The teenager’s sales pitch I was hearing in my kitchen made me realize just how much public education has changed.

Matt Ragghianti, 17—his 6-foot-3 frame towering over me, my wife, and my 5th grade son, Devin—was telling us why Devin should eventually choose to attend Gar-Field, our local high school. Matt had a litany of selling points: The 2,800-student school is not as rough as its reputation; the International Baccalaureate program it offers is great for college-bound teenagers; the swim team was fun; and he had an opportunity to play lacrosse (Devin’s favorite sport).

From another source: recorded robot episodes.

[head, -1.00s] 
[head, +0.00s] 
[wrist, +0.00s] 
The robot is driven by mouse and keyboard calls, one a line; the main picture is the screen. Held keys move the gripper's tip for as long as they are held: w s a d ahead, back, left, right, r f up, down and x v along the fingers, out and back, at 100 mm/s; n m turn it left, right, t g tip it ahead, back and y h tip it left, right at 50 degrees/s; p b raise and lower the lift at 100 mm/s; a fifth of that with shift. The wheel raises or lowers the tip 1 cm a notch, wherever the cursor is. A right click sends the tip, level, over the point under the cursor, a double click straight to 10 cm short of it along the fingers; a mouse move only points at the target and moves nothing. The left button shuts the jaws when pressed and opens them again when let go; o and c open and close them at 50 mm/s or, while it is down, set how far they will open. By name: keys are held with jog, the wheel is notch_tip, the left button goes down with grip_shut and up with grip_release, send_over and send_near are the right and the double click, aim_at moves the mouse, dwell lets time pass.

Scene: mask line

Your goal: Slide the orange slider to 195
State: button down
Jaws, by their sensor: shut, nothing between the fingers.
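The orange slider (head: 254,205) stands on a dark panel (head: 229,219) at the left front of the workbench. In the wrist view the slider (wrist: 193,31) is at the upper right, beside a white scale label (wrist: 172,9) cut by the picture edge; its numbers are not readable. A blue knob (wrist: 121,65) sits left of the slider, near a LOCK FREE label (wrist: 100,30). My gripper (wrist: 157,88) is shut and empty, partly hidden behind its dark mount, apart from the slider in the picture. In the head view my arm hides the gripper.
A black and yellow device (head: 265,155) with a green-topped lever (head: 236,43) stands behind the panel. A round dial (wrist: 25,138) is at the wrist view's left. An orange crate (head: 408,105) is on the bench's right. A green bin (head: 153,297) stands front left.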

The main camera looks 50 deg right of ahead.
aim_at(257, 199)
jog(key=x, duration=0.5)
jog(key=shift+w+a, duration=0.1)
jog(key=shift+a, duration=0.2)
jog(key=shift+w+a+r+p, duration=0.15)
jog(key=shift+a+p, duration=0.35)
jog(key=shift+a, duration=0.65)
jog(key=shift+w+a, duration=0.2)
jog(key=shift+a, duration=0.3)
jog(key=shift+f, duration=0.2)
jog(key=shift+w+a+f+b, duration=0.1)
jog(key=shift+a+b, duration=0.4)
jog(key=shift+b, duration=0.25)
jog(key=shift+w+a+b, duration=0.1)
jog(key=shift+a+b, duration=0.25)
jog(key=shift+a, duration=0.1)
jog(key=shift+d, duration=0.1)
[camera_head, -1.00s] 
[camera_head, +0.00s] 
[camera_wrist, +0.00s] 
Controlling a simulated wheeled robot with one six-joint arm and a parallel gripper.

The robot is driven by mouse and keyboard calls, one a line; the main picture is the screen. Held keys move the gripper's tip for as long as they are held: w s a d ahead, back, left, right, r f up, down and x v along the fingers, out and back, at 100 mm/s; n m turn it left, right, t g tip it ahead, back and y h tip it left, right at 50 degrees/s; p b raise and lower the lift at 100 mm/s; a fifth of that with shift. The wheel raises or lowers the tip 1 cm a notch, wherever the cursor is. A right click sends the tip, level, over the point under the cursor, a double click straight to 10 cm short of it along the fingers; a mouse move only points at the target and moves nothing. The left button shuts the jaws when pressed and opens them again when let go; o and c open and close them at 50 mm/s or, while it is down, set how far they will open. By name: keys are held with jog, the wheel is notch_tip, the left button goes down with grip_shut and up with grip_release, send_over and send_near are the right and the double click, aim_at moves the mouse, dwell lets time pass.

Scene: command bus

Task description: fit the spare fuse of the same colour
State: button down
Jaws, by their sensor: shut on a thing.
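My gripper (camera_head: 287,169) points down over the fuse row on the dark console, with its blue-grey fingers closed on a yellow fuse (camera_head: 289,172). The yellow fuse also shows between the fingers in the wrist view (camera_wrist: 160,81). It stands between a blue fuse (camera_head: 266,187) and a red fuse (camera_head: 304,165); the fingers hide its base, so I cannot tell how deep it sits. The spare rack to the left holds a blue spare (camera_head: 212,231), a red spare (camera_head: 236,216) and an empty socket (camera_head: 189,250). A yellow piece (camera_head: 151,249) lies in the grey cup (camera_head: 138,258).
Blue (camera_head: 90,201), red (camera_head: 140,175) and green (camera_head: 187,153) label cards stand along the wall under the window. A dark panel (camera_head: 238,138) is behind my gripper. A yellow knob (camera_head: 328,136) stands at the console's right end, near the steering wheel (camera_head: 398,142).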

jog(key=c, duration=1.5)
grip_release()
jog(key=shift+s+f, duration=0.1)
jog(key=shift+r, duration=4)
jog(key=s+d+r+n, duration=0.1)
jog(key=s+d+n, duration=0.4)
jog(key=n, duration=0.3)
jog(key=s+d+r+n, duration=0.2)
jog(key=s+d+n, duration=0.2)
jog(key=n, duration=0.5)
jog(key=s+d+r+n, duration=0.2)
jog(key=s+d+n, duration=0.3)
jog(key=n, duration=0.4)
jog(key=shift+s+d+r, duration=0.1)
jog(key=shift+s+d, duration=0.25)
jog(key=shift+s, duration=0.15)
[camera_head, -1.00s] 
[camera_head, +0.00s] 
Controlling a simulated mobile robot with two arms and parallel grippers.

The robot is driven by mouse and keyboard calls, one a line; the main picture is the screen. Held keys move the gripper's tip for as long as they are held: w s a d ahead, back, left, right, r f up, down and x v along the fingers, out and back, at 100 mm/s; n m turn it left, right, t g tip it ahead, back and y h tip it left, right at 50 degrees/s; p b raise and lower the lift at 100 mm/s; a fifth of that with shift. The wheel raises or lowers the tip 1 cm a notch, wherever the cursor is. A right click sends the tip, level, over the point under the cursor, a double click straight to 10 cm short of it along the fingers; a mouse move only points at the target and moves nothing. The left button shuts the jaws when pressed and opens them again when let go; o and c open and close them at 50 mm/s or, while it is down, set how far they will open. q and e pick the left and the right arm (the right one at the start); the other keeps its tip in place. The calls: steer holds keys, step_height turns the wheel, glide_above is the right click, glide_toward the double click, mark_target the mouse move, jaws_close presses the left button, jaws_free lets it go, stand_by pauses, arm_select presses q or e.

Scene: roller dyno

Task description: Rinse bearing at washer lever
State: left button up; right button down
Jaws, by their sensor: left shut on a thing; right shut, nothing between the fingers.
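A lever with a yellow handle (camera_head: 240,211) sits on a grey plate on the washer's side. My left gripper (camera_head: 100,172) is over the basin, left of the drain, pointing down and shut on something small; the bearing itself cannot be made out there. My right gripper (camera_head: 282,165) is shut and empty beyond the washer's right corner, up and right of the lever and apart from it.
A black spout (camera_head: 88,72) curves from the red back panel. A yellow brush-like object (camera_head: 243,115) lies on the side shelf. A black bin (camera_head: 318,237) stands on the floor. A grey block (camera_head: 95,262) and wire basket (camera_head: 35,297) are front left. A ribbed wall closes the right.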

Matt, who sometimes baby-sits my three sons, had his reasons for making the pitch. And one of them was that he was simply defending his choice to stick with Gar-Field. After all, the 10 high school students on my quarter-mile street attend no fewer than four different public high schools, a startling exercise of educational choice even in our option-oriented culture.

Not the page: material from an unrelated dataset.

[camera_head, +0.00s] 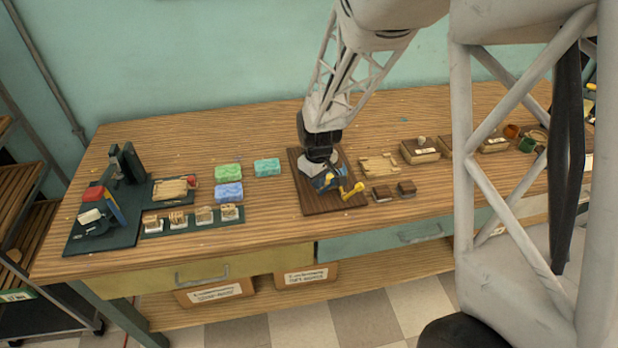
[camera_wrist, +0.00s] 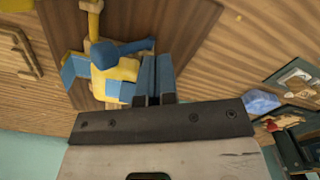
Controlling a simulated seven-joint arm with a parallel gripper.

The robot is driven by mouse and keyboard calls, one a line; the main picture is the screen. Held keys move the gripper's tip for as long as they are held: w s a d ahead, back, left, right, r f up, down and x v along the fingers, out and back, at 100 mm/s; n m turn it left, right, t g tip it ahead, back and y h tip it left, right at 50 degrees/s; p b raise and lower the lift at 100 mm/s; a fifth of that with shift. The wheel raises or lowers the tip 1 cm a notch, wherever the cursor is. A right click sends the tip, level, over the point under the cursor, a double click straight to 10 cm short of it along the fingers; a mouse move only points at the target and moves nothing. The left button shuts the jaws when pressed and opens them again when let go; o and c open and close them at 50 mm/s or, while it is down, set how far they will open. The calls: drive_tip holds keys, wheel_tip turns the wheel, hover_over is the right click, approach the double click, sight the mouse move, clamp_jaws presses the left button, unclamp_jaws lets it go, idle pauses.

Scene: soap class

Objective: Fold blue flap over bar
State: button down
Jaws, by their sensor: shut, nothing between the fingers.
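A yellow bar (camera_wrist: 118,72) with blue flaps around it lies on a dark brown board (camera_head: 312,208). In the wrist view, one blue flap (camera_wrist: 76,70) sticks out at the left and another blue flap (camera_wrist: 132,48) slants across the bar's upper side. A yellow peg-like piece (camera_wrist: 94,28) stands out beyond the bar; it also shows in the head view (camera_head: 353,191). My gripper (camera_wrist: 155,62) is shut and empty, its fingertips at the right side of the bar, close to the slanting flap. I cannot tell whether they touch. In the head view my gripper hides much of the bar.
Green (camera_head: 228,171), teal (camera_head: 267,167) and blue (camera_head: 228,192) soap bars lie left of the board. A dark green stand (camera_head: 95,235) is at the far left.

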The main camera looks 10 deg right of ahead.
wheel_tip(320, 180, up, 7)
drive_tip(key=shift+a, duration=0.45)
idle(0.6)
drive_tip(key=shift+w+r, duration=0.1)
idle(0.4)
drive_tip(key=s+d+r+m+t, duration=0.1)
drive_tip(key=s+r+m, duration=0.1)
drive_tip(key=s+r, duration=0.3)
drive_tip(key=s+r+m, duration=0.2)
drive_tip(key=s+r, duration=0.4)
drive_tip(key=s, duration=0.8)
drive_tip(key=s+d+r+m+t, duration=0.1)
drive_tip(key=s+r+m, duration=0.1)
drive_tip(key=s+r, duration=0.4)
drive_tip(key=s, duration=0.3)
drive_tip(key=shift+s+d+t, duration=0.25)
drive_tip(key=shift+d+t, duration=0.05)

“It’s a lower version of picking a college,” Matt says about the public-school-choice program in Prince William County. “For students who care about school, it’s really a good thing to have.”

Matt Ragghianti
Matt Ragghianti decided to stick with the neighborhood school, Gar-Field High School, because of its International Baccalaureate program. Matt, who played lacrosse there, will attend the College of William and Mary.
—Photograph by James W. Prichard

It’s worth noting, too, that this level of educational freedom did not come about as a response to racial or economic inequities, to provide an escape hatch from failing schools, or in response to competition from private or charter schools. The countywide school district serving our suburb simply believes that students who choose their own schools will be more motivated, and families will feel more invested if they have actively chosen a school.

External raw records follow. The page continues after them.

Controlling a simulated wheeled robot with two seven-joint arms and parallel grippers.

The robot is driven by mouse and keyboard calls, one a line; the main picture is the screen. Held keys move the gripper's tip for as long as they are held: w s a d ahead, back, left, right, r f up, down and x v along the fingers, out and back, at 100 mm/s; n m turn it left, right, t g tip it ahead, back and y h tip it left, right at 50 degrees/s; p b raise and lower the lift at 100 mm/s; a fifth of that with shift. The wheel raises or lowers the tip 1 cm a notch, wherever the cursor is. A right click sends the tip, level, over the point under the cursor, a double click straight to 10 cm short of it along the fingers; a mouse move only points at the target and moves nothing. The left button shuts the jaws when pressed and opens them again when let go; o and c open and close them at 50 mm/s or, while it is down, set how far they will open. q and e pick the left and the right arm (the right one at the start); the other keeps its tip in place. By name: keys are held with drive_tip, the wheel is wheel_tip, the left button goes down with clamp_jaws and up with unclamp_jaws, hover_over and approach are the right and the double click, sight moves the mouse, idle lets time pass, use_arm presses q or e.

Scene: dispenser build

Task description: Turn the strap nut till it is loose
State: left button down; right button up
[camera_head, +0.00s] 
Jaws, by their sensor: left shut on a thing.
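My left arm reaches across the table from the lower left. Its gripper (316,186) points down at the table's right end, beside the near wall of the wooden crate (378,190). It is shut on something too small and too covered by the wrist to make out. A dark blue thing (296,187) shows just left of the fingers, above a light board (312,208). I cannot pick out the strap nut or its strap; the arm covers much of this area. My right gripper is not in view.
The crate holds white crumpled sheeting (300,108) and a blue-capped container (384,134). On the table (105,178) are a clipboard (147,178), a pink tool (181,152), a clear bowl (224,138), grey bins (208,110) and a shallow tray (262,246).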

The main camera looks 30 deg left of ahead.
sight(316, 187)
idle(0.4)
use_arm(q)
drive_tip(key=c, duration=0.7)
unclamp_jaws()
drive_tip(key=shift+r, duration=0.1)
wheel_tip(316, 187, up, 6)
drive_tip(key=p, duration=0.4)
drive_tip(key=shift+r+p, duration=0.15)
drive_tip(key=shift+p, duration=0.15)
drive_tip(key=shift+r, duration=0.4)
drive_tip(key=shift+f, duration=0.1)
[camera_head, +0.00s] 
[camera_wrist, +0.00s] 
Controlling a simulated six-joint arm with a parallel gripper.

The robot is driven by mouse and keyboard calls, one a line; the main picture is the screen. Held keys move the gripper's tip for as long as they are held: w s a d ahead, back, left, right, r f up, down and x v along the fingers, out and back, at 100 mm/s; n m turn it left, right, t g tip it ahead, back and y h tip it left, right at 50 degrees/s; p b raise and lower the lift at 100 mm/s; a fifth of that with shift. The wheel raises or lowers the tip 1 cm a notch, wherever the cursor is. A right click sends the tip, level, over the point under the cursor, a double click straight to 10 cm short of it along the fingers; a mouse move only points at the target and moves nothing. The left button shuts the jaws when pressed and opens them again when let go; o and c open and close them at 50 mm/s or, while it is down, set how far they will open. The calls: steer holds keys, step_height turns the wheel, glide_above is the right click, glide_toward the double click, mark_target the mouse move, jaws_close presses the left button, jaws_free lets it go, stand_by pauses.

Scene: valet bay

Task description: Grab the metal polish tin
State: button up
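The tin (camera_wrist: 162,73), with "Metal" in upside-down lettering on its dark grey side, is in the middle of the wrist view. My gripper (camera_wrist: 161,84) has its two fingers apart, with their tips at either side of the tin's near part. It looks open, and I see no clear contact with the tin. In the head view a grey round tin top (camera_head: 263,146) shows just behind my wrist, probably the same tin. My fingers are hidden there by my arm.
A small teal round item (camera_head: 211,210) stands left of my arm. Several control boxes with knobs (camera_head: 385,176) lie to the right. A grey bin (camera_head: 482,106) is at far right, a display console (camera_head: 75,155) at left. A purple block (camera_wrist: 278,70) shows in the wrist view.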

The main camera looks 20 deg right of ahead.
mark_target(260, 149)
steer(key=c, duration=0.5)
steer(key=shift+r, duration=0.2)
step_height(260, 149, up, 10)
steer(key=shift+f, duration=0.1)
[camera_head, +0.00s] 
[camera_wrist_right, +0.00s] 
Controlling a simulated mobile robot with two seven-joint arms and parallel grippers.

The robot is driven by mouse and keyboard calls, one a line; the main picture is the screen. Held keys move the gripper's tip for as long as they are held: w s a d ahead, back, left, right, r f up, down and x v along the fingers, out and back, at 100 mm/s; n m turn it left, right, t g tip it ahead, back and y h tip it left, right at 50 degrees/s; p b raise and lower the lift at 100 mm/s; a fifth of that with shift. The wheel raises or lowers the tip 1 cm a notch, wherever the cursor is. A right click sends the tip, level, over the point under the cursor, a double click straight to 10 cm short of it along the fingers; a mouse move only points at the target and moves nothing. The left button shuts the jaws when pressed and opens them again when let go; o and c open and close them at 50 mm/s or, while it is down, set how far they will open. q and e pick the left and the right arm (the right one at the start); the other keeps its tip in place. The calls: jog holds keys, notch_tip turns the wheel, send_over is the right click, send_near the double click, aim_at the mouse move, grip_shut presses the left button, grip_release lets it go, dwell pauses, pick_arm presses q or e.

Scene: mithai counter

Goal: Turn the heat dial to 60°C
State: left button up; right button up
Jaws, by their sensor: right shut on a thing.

Even for students like Matt, who chose to attend his local school, the act of choosing itself, district officials reason, gives teenagers more of a stake in proving that their decisions were right.

Yet it’s mind-boggling to me, someone who had no choice. I lived in South Burlington, Vt., so I had to attend South Burlington High School. Devin, on the other hand, is already weighing the options of three or four public high schools he might attend. One of them has an information-technology specialty that interests him as well as a good lacrosse team. As it is, though, he seems primarily inclined toward schools that his neighborhood friends might attend.

“It’s kids and their parents voting with their feet,” says Bryan C. Hassel, the co-author of the Picky Parent Guide: Choose Your Child’s School with Confidence. “They’re making that cost-benefit tradeoff by themselves.”

But what are the benefits and drawbacks of offering so much choice? What do teenagers in the same neighborhood gain, and what do they lose, from attending different schools? The answer, it seems, is that there is much to gain and much to lose.

It’s 5:45 a.m. on a May day on my street, that time between darkness and light, when a dull-blue sky is just beginning to glow. Lights are on in a few houses in this neighborhood of single-family homes and Washington-area commuters. A pickup truck starts up and heads down the street, the rumbling of its engine gradually replaced by a chorus of chirping birds.

A slight 40-degree breeze blows an American flag hanging on the Graveen family’s front porch. Inside, Mike, a freshman at 2,700-student Osbourn Park High School, bounds down the stairs and into the kitchen, wearing khaki shorts and a white T-shirt. He flips a box of Reese’s Puffs in the air and catches it, checking his early-morning coordination. As he fills a bowl and begins to eat, his mother, Cheryl, nurses a cup of coffee with both hands. A few minutes later, his father, John, dressed in a gray suit, sits at the table and scans The Washington Post.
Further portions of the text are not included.